Banyarwanda

From nbx.wiki
Banyarwanda (singular Munyarwanda) is a word originating in the Bantu family of languages meaning “the people of Rwanda” and consisting of three caste groups: the Batutsi, cattle herders; the Bahutu, agricultural cultivators; and the Batwa, hunters and pottery-makers. From the 15th century until its colonization by Germany in the final years of the 20th century, Rwanda was a kingdom located in East Africa, to the south of Uganda, and bordered by Lake Tanganyika, Lake Victoria, and Lake Kivu.
The Banyarwanda perceive Imana as the Supreme God that created the universe and everything within it. Imana is essentially good and the life-giving force that sustains all existence. The material world that humans experience is one of three planes of reality. Another world called ijuru exists above the sky, while a third reality exists beneath the ground. Both of these two anterior realms are similar in appearance to the material realities of human existence and are not conceptually comparable to notions of heaven and hell. Banyarwanda believe that, after traversing the sky in the daytime, the sun is cut into pieces by a man who throws its bone back across the heavens where it is reborn the next day.
Because Imana does not intercede into the daily affairs of mankind, for many Banyarwanda, the most direct means of connecting with the spiritual realm is through invoking the sacred power of lesser gods, ancestors, diviners, or sorcerers. One such lesser god is Ryangombe, the personal servant and expression of Imana. Banyarwanda believe that Ryangombe has the power to influence human affairs and that human will enters the world through him. Ryangombe works through the power of his spoken word and often acts on behalf of the weak and vulnerable of society, sometimes as a challenge to established authority. Banyarwanda appeal to Ryangombe for good fortune. Nyabingi, meaning abundant, rich, or one that provides, is a female demigod with sacred power that equals Ryangombe's in strength.
Knowledge of the meaning and uses of sacred power in society is imperative to understanding Banyarwandan cosmology. Authority was dependent on one's command of sacred power in Banyarwandan society—a king could not rule without it. In part, a king's ability to maintain powerful practitioners of sacred power at his court or in his service was an indirect reflection on his own sacred power.

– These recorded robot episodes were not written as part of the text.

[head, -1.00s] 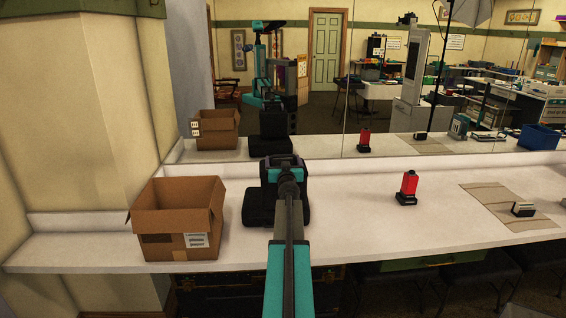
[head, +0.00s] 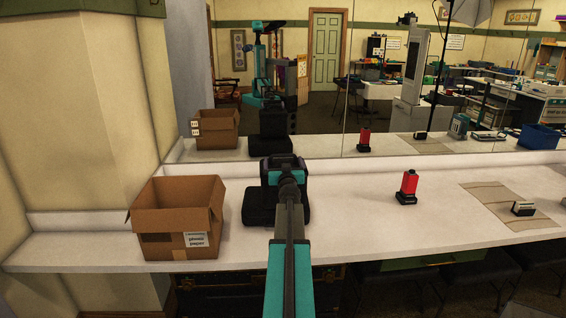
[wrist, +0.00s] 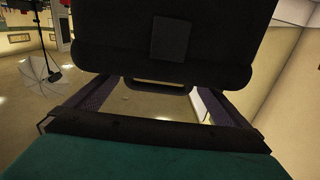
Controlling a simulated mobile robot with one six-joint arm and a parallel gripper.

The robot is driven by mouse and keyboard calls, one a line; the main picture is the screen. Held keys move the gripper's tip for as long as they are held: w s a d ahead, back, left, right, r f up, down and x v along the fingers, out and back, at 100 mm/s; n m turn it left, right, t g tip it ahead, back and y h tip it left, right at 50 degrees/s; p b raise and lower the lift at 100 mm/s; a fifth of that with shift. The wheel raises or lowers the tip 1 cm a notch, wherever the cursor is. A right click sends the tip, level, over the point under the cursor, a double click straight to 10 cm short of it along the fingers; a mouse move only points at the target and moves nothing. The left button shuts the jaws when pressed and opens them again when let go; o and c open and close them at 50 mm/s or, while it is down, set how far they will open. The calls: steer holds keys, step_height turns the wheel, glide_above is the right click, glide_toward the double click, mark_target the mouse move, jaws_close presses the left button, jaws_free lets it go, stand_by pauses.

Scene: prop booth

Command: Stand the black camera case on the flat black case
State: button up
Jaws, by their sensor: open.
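The flat black case (head: 258,208) lies on the white counter, right of the cardboard box. My gripper (head: 284,164) is above it, with its fingers hidden from the head view by my own arm. In the wrist view, the black camera case (wrist: 185,40) fills the top of the picture, close in front of my gripper (wrist: 150,88). Its handle shows between the two spread fingers, which look clear of it. My gripper is open. The camera case seems to stand over the flat case, but its underside and any contact there are hidden.
An open cardboard box (head: 176,220) stands close on the left. A red item with a black base (head: 408,188) and a striped cloth (head: 500,206) with a small object (head: 523,208) lie to the right. A mirror backs the counter. Counter between is clear.

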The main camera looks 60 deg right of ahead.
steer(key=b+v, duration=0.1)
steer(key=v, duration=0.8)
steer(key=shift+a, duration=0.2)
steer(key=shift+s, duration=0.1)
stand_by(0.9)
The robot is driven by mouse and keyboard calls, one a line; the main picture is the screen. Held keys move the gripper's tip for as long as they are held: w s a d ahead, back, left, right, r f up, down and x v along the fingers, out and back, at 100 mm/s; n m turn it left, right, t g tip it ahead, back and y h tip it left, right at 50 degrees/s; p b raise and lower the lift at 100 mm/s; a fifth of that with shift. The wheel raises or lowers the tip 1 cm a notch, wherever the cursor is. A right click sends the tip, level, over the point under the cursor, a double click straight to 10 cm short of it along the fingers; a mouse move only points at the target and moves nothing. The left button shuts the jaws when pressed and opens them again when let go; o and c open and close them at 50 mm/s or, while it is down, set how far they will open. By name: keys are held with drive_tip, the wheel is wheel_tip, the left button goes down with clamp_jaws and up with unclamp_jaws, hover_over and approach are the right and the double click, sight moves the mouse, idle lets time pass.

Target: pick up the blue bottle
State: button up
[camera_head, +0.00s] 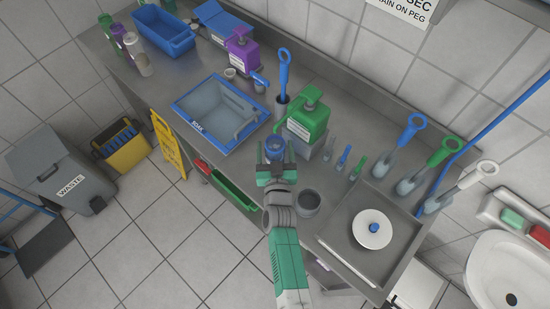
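My gripper (275,158) is over the front edge of the steel counter, right of the sink. A small round thing with a blue top (275,145) shows between its two fingers. It may be the blue bottle, but its lower part is hidden by the gripper. I cannot tell whether the fingers touch it. A small slim blue item (343,157) stands farther right, between a grey one (328,147) and a green one (357,164); their kind is too small to tell.
A green pump dispenser (307,121) stands close behind my gripper. A blue-rimmed sink (220,110) is to the left. A blue-handled brush (284,75) stands behind.

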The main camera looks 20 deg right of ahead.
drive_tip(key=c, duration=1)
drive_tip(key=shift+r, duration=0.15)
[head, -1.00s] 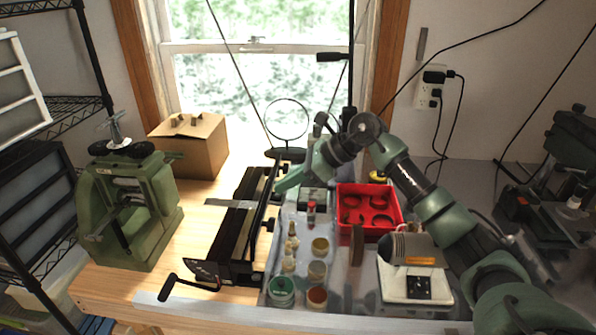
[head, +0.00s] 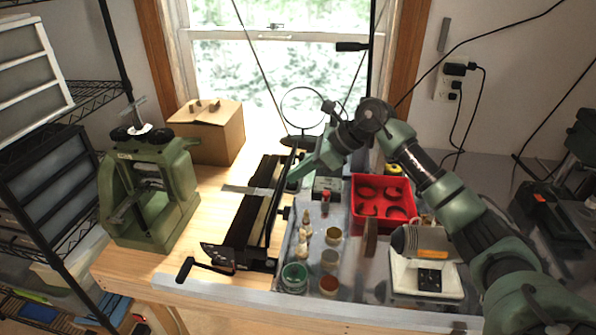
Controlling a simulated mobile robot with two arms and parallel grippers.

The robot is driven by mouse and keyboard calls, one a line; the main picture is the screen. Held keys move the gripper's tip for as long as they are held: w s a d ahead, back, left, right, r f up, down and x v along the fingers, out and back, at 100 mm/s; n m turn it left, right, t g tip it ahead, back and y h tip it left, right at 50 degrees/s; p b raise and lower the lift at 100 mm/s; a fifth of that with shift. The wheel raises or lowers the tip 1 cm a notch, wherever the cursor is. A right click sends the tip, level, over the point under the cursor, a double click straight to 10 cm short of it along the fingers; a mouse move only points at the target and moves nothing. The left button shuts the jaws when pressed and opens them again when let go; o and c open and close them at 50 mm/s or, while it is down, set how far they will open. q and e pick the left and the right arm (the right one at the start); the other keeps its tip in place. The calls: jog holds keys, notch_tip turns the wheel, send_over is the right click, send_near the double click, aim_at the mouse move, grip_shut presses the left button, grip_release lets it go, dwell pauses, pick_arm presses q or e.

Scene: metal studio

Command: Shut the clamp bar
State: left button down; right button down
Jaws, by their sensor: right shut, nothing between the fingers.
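The clamp bar (head: 275,215) is a long, thin black bar along the right side of a black clamping device (head: 247,225) on the wooden bench. It looks raised on edge, with a gap between it and the device's flat bed. A black crank handle (head: 207,266) sticks out at the device's near end. My right gripper (head: 292,177) is shut and empty, reaching in from the right. Its tip is at the far part of the bar, on the right side; I cannot tell whether it touches. My left gripper is not in view.
A green press (head: 150,190) and a cardboard box (head: 212,135) stand to the left. Right of the bar are several small jars (head: 294,277), a red tray (head: 383,182) and a white-based tool (head: 405,281). A round magnifier (head: 303,108) stands behind.

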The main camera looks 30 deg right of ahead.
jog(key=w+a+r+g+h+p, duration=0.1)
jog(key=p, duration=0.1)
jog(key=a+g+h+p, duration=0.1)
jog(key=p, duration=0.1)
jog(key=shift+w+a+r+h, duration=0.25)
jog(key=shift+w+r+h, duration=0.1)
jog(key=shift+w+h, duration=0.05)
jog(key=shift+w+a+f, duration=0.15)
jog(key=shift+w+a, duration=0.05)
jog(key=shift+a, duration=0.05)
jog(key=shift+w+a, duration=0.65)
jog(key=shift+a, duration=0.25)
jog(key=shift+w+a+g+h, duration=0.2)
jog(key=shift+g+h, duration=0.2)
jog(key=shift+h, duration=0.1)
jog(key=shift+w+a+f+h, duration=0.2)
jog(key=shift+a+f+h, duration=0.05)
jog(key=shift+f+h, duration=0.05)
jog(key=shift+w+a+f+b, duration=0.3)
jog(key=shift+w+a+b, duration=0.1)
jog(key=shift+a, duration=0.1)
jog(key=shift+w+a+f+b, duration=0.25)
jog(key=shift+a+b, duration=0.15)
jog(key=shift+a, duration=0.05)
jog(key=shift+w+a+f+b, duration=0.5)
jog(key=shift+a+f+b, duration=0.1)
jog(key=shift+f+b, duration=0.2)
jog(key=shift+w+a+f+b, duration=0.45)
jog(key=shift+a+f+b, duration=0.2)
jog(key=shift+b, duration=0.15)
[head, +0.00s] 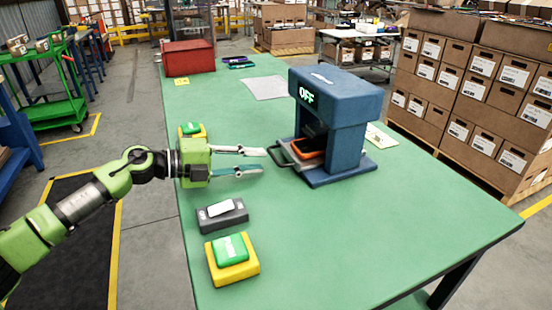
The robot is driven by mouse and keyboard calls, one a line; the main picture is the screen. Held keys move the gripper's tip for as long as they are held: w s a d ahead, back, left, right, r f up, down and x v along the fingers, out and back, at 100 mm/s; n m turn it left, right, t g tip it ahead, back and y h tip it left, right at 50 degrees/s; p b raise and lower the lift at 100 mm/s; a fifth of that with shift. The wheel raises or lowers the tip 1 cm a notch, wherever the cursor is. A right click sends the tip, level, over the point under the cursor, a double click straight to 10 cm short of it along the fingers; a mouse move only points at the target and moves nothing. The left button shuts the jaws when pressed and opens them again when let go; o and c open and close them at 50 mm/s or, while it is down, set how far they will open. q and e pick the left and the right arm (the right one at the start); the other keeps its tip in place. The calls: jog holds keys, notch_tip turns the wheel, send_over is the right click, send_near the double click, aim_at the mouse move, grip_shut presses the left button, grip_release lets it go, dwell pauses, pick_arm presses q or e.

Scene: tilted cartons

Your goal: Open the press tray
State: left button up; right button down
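The blue press (335,115) stands on the green table and its display reads OFF. Its tray (290,163) sits low in the press opening, with a dark loop handle (277,155) pointing left toward my arm. An orange piece (309,148) lies in the tray, partly inside the press. My left gripper (262,161) is open and empty, its two fingers pointing right. The fingertips are just left of the handle; I cannot tell whether they touch it. My right gripper is not in view.
A green button on a yellow base (232,271) and a dark box with a white top (208,222) stand at the table's near left. Another green button (191,128) is behind my gripper. A red toolbox (188,58) is at the far end.

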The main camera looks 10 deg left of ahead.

Human beings, both living and dead, have significant powers within this sacred order. For example, although Imana determines the nature of one's life, ancestors influence its purpose. To forget one's ancestry is to forget one's purpose and can cause great harm. So, although a Munyarwanda will make an offering to an ancestor with the foreknowledge that the physical acceptance of the offering is impossible, it is the fact of remembrance and the act of giving that aide in the remittance of trouble. Diviners—those Banyarwandans who can commune with the spiritual realm—are sought out to examine the source of a personal problem. Conversely, sorcerers are thought to be criminals who practice a learned form of sacred power that can harm others. Being suspected or accused of sorcery is a serious matter, while being convicted of sorcery is punishable by death.